# GIVEN EXERCISE
Where a line holds "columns", copy it.

# DATA BLOCK

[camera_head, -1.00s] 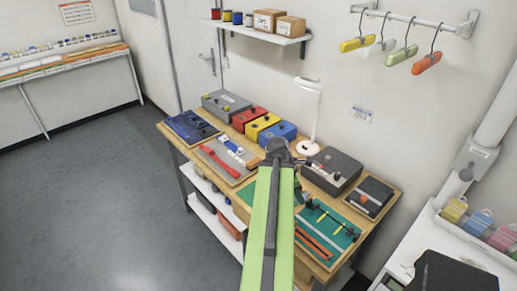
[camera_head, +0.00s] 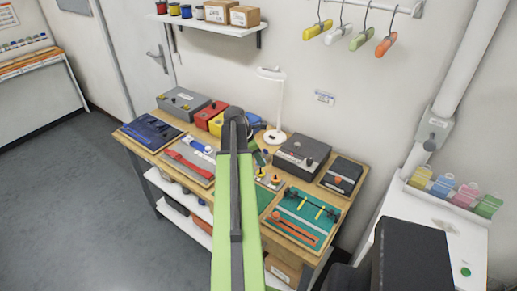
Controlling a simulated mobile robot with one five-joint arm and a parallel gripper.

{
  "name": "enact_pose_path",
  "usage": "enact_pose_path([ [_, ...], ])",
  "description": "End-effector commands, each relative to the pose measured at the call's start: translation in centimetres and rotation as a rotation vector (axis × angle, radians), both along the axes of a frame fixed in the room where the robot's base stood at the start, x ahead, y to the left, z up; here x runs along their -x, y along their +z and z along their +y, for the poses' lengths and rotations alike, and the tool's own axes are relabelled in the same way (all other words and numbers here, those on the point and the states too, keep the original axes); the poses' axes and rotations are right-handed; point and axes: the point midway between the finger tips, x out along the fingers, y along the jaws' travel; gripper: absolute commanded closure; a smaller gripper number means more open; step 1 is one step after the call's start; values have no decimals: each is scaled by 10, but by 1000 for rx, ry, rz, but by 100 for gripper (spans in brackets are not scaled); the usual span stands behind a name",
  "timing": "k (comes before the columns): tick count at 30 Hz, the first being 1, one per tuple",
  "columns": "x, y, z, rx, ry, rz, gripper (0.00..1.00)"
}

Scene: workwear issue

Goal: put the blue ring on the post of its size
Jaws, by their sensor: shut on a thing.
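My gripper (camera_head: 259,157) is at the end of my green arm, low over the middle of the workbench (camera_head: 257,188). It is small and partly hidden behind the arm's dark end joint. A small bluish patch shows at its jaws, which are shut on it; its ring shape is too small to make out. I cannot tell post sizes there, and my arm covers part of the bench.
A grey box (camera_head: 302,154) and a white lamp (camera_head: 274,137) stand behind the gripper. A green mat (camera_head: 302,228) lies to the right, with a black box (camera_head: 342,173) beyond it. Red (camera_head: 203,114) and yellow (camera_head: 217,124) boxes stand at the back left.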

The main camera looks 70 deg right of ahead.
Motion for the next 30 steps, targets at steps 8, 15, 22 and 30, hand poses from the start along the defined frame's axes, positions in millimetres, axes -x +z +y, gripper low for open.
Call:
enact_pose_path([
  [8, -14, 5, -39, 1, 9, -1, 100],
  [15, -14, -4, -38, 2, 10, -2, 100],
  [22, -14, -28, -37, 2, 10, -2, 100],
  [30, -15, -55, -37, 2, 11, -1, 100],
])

# EXERCISE SOLUTION
  "timing": "k (comes before the columns): tick count at 30 Hz, the first being 1, one per tuple",
  "columns": "x, y, z, rx, ry, rz, gripper (0.00..1.00)"

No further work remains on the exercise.